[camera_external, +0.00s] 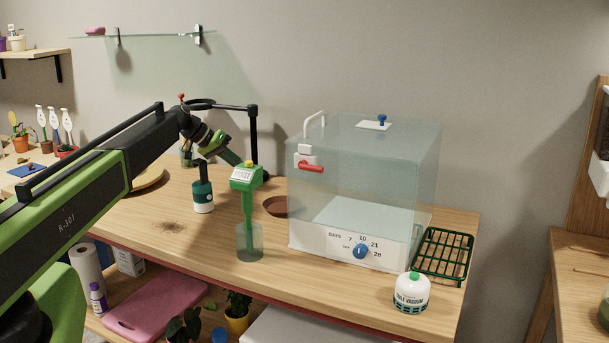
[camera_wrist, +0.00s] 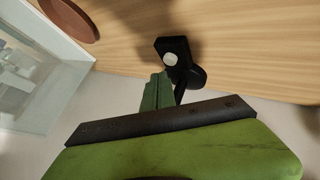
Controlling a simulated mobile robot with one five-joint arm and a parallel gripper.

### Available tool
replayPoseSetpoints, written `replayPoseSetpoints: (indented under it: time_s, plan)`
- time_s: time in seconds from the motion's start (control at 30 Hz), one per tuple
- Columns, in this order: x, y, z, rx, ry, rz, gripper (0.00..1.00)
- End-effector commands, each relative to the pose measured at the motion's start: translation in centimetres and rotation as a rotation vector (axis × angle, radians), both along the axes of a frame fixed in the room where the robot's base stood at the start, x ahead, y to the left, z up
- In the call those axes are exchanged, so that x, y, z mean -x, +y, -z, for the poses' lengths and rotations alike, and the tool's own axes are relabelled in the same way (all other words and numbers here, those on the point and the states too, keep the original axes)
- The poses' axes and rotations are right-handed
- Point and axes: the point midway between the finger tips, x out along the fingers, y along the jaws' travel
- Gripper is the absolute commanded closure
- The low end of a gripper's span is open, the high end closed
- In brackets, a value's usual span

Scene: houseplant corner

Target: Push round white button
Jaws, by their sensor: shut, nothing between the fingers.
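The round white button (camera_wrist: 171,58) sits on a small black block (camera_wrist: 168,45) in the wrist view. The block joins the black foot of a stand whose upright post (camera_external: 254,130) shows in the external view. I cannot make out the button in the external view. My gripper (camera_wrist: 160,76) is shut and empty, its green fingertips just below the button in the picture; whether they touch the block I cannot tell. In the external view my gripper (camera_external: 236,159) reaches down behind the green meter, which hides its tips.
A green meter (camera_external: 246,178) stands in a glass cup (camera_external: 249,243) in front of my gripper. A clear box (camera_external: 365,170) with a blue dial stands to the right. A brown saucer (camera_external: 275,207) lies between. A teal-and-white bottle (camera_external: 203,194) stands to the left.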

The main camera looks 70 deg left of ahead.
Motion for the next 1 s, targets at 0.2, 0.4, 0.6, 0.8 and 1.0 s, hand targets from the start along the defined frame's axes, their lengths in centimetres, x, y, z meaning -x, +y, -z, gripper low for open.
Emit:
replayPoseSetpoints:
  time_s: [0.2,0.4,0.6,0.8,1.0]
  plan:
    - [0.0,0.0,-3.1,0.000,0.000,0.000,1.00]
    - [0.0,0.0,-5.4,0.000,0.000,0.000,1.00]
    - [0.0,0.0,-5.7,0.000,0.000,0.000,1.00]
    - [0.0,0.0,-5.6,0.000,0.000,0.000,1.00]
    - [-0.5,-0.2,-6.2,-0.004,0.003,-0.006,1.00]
--
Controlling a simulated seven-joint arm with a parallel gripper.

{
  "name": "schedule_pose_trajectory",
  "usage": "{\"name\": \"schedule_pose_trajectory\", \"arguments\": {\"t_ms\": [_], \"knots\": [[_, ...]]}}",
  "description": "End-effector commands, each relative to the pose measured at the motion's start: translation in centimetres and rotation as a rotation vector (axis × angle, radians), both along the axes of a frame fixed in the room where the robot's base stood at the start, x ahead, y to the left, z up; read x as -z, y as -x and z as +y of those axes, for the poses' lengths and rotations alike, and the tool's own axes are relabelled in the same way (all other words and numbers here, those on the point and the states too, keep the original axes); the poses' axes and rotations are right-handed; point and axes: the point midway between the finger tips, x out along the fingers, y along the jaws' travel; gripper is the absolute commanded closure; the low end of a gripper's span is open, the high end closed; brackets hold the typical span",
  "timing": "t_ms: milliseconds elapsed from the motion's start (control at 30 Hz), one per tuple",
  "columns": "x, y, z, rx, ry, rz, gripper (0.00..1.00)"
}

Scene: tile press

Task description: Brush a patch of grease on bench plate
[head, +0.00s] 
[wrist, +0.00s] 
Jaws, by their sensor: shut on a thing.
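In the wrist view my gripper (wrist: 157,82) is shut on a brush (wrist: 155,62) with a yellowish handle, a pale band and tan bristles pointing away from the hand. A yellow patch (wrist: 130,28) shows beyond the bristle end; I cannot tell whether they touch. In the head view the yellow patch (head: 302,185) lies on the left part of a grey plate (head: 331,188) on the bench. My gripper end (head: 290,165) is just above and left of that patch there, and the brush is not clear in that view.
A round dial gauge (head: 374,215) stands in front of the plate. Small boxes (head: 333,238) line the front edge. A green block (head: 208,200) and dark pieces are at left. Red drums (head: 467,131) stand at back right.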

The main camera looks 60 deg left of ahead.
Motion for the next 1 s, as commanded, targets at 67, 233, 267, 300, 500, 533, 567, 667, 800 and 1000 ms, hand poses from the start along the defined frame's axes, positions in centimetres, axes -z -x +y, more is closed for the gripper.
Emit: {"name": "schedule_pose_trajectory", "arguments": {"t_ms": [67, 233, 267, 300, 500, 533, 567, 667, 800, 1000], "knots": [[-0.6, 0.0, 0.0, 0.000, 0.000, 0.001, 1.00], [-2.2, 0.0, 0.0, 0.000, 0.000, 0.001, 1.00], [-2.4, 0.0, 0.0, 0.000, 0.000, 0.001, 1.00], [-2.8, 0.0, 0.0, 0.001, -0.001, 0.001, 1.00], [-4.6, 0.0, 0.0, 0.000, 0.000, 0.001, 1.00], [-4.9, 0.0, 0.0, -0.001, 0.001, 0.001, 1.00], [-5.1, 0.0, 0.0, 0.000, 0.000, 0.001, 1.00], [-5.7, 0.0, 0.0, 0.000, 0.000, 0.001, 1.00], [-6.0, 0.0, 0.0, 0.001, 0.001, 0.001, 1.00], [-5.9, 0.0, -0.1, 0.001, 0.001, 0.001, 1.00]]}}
--
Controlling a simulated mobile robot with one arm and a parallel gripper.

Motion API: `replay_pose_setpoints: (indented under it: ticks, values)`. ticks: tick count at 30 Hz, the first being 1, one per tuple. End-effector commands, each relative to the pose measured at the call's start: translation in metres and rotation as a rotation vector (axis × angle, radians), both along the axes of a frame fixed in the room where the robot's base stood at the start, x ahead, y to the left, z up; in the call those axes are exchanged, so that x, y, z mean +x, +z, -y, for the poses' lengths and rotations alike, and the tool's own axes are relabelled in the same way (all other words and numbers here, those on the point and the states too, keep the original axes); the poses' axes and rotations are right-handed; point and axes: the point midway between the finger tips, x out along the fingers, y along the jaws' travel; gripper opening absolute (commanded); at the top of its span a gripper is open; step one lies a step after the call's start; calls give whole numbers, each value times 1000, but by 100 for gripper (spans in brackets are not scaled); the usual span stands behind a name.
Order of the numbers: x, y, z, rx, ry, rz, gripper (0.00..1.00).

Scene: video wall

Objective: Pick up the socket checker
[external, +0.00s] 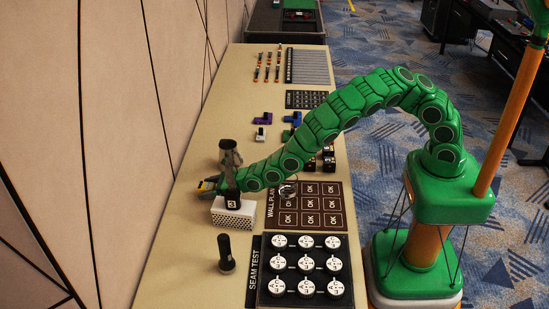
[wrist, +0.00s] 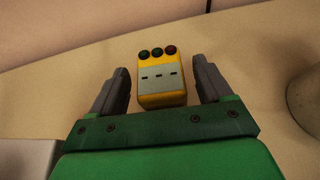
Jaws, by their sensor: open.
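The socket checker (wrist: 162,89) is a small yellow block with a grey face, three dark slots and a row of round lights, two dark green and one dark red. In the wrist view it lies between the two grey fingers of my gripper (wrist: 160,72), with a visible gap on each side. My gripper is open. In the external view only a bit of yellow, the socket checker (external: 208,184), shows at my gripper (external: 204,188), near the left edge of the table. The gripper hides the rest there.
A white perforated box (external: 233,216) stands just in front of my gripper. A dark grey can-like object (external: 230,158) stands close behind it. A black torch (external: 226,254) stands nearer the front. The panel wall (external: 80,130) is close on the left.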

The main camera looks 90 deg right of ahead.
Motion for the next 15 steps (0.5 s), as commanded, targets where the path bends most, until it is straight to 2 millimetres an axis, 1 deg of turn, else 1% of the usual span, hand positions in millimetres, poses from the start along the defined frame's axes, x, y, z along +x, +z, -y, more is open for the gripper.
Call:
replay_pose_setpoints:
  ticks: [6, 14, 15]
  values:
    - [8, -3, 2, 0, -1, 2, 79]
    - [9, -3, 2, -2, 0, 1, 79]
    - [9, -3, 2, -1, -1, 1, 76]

**Problem requirements:** Everything from the line with "milliseconds elapsed from" through the line with "Motion for the next 1 s, as" is to be output exactly; leave out all other lines.

**Output for this task:**
  "timing": "t_ms: milliseconds elapsed from the motion's start (control at 30 Hz), one per tuple",
  "columns": "x, y, z, rx, ry, rz, gripper (0.00..1.00)"
}

Scene: tile press

Task description: Brush a patch of grease on bench plate
[head, +0.00s] 
[wrist, +0.00s] 
Jaws, by their sensor: shut on a thing.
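In the wrist view my gripper (wrist: 157,82) is shut on a brush (wrist: 155,62) with a yellowish handle, a pale band and tan bristles pointing away from the hand. A yellow patch (wrist: 130,28) shows beyond the bristle end; I cannot tell whether they touch. In the head view the yellow patch (head: 302,185) lies on the left part of a grey plate (head: 331,188) on the bench. My gripper end (head: 290,165) is just above and left of that patch there, and the brush is not clear in that view.
A round dial gauge (head: 374,215) stands in front of the plate. Small boxes (head: 333,238) line the front edge. A green block (head: 208,200) and dark pieces are at left. Red drums (head: 467,131) stand at back right.

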The main camera looks 60 deg left of ahead.
Motion for the next 1 s, as commanded, targets at 67, 233, 267, 300, 500, 533, 567, 667, 800 and 1000 ms, hand poses from the start along the defined frame's axes, positions in centimetres, axes -z -x +y, more is closed for the gripper.

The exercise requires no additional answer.